CREATE CATALOG my_iceberg
  TYPE="iceberg"
  URL='s3://path/to/iceberg'
  CONNECTION=(
    ACCESS_KEY_ID=...
    SECRET_ACCESS_KEY=...
    ...
  )

Accessing Iceberg Table's content

SELECT * FROM my_iceberg.iceberg_db.iceberg_tbl;

对普通表和 Iceberg 表进行联合查询：

SELECT normal_tbl.book_name,
       my_iceberg.iceberg_db.iceberg_tbl.author
FROM normal_tbl,
     iceberg_tbl
WHERE normal_tbl.isbn = my_iceberg.iceberg_db.iceberg_tbl.isbn
  AND iceberg_tbl.sales > 100000;

在操作表时，所有数据仍然保留在用户提供的终端上。

Time Travel

Iceberg 提供了一个快照列表及其时间戳。在其上进行时间回溯是很自然的。

SELECT ...
FROM <iceberg_catalog>.<database_name>.<table_name>
AT ( { SNAPSHOT => <snapshot_id> | TIMESTAMP => <timestamp> } );

Accessing Snapshot Metadata

用户应该能够查找 catalog 中的快照 ID 列表：

SELECT snapshot_id FROM ICEBERG_SNAPSHOT(my_iceberg.iceberg_db.iceberg_tbl);

     snapshot_id
---------------------
 1234567890123456789
 1234567890123456790
(2 rows)

外部表当前正在读取的快照 ID 将始终是最新的。但是用户可以使用带有 AT 的 time travel。

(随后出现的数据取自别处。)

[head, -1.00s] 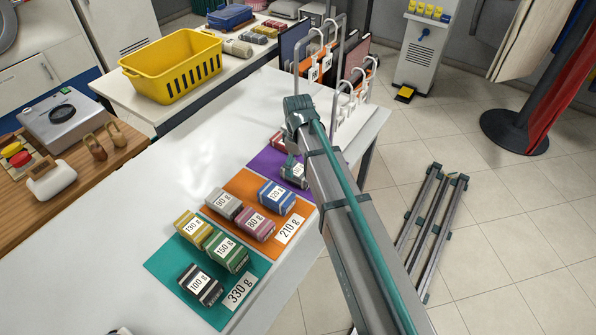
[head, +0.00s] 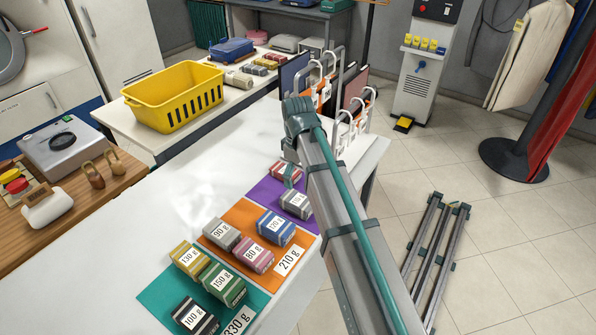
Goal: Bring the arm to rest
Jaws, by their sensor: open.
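My arm rises from the bottom right of the head view to a bent joint above the long white table (head: 150,235). My gripper (head: 290,177) hangs below that joint and is mostly hidden by the arm. Only a small teal part of it shows, in front of a red block (head: 281,167) on the purple mat (head: 263,190). It is open, and no block is seen held in it. A grey labelled block (head: 297,203) lies nearer on the same mat.
Labelled blocks lie on the orange mat (head: 218,252) and the teal mat (head: 160,290). White racks (head: 350,130) stand at the table's far end, close to my arm. A yellow basket (head: 172,95) stands behind. A folded metal frame (head: 436,250) lies on the floor to the right.

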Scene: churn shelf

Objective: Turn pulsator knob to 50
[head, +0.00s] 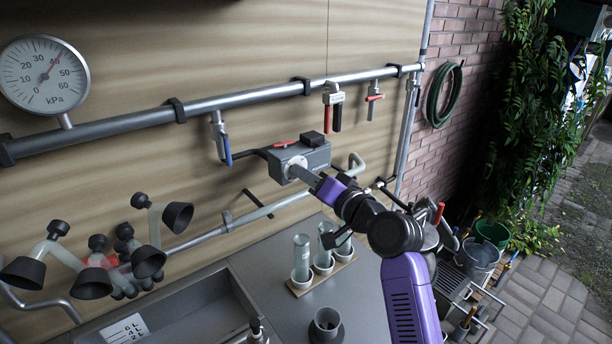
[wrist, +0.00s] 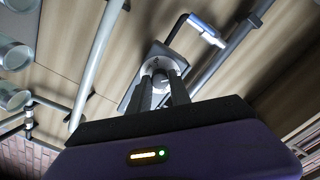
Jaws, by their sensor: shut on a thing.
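The pulsator is a grey box (head: 308,155) on the wall below the long pipe. A light round dial face is on its front, and the knob (wrist: 160,80) is at the dial's centre in the wrist view. My gripper (head: 296,171) reaches the dial from the lower right, and its fingers are shut on the knob. In the wrist view both dark fingers (wrist: 164,92) converge on the knob. In the head view the fingers mostly hide the knob. The dial's numbers and the knob's pointer are too small to read.
A pressure gauge (head: 43,75) hangs at upper left. The pipe (head: 240,100) carries taps with blue (head: 227,152), black and red handles. Black-cupped milking parts (head: 148,262) hang at left. Glass tubes (head: 301,255) and a dark cup (head: 327,322) stand on the counter below my arm.

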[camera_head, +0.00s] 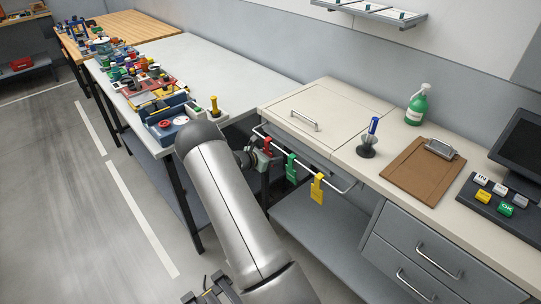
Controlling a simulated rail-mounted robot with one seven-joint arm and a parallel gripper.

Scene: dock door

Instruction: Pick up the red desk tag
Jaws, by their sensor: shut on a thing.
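The red desk tag (267,144) hangs at the white rail (325,181) along the desk's front edge, left of a green tag (291,167) and a yellow tag (317,188). My gripper (264,157) is at the red tag and shut on it. My arm comes up from the bottom of the view and hides part of the gripper's left side. The red tag's lower part is covered by the gripper. The tag is still at the rail; I cannot tell whether its hook is clear of it.
The cream desk holds a clipboard (421,170), a pen in a stand (370,140), a green spray bottle (417,105) and a key block (497,196). A white table (215,67) with many small parts stands left. Open floor (60,200) lies at far left.

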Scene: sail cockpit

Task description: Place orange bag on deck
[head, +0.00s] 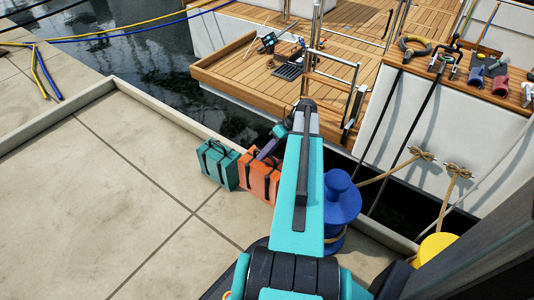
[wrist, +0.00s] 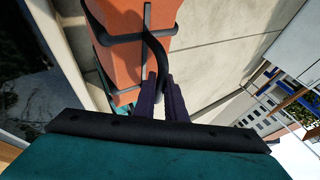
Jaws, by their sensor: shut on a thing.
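The orange bag (head: 258,179) with dark straps stands on the concrete quay next to a teal bag (head: 218,165). My gripper (head: 268,149) is at its top, partly hidden by my own arm in the head view. In the wrist view the orange bag (wrist: 140,55) fills the upper middle, and my gripper's purple fingers (wrist: 162,98) are closed around its dark handle. The wooden boat deck (head: 262,70) lies across the water gap, beyond my arm. I cannot tell whether the bag's base touches the quay.
A blue bollard (head: 341,200) stands right of my arm, with a yellow one (head: 436,246) farther right. A raised kerb (head: 160,108) edges the quay. A metal ladder (head: 333,75) and several tools (head: 289,70) occupy part of the deck; its left part is clear. Ropes (head: 400,165) cross the gap.

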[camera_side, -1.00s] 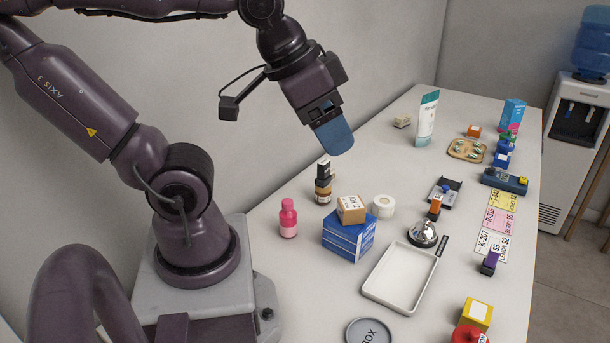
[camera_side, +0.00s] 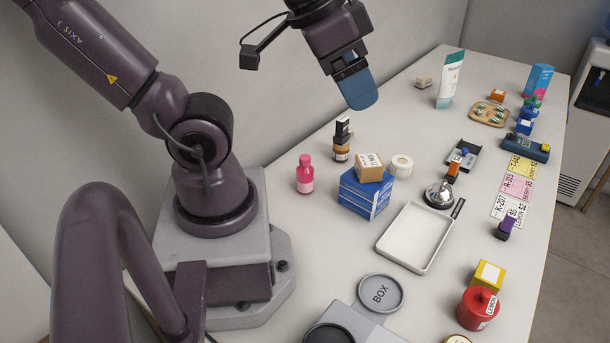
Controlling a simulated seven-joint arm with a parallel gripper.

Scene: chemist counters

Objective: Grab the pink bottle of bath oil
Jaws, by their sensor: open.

Reference-level explanation

一种新的 catalog 类型 ICEBERG，以及用于从 Iceberg 存储读取数据的表引擎。

Table Engine

表引擎使用户能够从已建立的 Apache Iceberg 端点读取数据。外部表的所有表内容和元数据应以 Iceberg 的方式保留在用户提供的 Iceberg 数据源中。

该引擎将跟踪上次提交的快照，并且应该能够从以前的快照中读取。

external-location

无论 Iceberg 在哪里，例如 S3、GCS 或 OSS，如果 Databend 支持该存储，则应该可以访问 Iceberg。用户需要告诉 databend Iceberg 存储在哪里，以及 databend 应该如何访问该存储。

Type convention

Iceberg	Note	Databend
`boolean`	True or false	`BOOLEAN`
`int`	32 bit signed integer	`INT32`
`long`	64 bit signed integer	`INT64`
`float`	32 bit IEEE 754 float point number	`FLOAT`
`double`	64 bit IEEE 754 float point number	`DOUBLE`
`decimal(P, S)`	Fixed point decimal; precision P, scale S	not supported
`date`	Calendar date without timezone or time	`DATE`
`time`	Timestamp without date, timezone	`TIMESTAMP`, convert date to today
`timestamp`	Timestamp without timezone	`TIMESTAMP`, convert timezone to GMT
`timestamptz`	Timestamp with timezone	`TIMESTAMP`
`string`	UTF-8 string	`VARCHAR`
`uuid`	16-byte fixed byte array, universally unique identifiers	`VARCHAR`
`fixed(L)`	Fixed-length byte array of length L	`VARCHAR`
`binary`	Arbitrary-length byte array	`VARCHAR`
`struct`	a tuple of typed values	`OBJECT`
`list`	a collection of values with some element type	`ARRAY`
`map`		`OBJECT`

Drawbacks

None

Rationale and alternatives

Iceberg External Table

从 Iceberg 存储创建一个外部表：

CREATE EXTERNAL TABLE [IF NOT EXISTS] [db.]table_name
[(
    <column_name> <data_type> [ NOT NULL | NULL] [ { DEFAULT <expr> }],
    <column_name> <data_type> [ NOT NULL | NULL] [ { DEFAULT <expr> }],
    ...
)] ENGINE=ICEBERG
ENGINE_OPTIONS=(
  DATABASE='db0'
  TABLE='tbl0'
  LOCATION=<external-location>
)

将引入一个新的表引擎 ICEBERG，所有数据将仍然保留在 Iceberg 存储中。外部表还应该支持用户查询其快照数据和时间回溯。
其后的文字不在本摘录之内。